General

After the State Department, what next for Hillary Clinton?

An Economist interview suggests a possible run for the Oval Office in 2016

As is customary for all secretaries of state, Hillary Clinton will only serve for one term. By all accounts, she’s done a remarkable job and shown enormous grace, having landed the position after a fierce battle for the U.S. presidency with her current boss, Barack Obama. Americans certainly back her performance. A Bloomberg poll last fall showed 64 per cent of respondents have a favourable opinion of Clinton, and a third think the country would be better off had she been elected to the presidency instead of Obama.

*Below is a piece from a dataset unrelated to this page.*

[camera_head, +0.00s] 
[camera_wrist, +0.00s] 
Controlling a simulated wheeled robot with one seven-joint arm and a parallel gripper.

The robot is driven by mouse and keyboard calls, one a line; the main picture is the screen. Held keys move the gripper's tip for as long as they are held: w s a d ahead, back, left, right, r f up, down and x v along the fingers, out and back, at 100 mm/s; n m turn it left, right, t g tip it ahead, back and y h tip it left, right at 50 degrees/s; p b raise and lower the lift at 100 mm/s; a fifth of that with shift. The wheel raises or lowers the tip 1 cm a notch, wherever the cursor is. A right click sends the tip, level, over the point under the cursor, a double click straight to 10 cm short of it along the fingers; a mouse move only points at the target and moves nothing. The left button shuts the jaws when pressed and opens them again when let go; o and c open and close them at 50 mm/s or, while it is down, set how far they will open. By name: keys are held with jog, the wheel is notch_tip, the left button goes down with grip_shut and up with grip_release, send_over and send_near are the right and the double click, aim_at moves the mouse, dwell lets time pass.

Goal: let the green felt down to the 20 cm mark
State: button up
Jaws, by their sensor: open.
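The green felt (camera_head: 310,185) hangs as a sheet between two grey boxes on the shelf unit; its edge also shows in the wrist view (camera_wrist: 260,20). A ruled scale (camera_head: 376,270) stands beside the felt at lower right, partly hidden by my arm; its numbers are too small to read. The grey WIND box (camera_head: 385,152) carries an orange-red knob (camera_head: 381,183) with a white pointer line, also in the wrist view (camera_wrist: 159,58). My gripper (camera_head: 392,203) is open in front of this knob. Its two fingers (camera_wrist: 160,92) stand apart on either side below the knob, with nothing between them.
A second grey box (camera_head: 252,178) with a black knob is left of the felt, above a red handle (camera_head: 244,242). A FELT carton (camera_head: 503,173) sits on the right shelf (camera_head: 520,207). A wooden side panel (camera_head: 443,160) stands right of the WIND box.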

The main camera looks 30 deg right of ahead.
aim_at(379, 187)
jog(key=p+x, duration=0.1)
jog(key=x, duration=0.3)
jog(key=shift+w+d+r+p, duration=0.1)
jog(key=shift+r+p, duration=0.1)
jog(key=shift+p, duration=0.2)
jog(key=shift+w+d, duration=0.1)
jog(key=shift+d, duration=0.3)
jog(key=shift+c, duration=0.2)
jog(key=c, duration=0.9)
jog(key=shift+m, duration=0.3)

This week, The Economist looks into Clinton’s legacy with a long piece in the print edition and an interview with its Washington bureau chief, available online.

From the article:

Not until the archives are opened will historians know reliably what big issues, if any, she and Mr Obama fought over. But on most big decisions there has been little cause to fight. She and the president had a shared view of America’s global predicament after George W. Bush left office. She says now that it was “painful” when she started to make her phone calls to hear how much perceptions of America had changed. There is self interest in this: her husband preceded Mr Bush. But in Asia in particular allies were anxious about the superpower’s willingness to stay engaged. It was time to bring some “old-fashioned balance into our relationships”.

The newspaper explores what’s next for the current secretary of state, hinting at a possible run for the Oval Office in four years time:

Whether she will run for the presidency again, nobody outside her inner circle can know. (…) But when the election of 2016 arrives she will be 69; no older, she can tell herself, than Ronald Reagan at the start of his presidency. In the meantime, says one of her supporters, the “Clinton network” remains in existence, ready to be activated. The temptation to reach again for the top prize in politics will be hard to resist.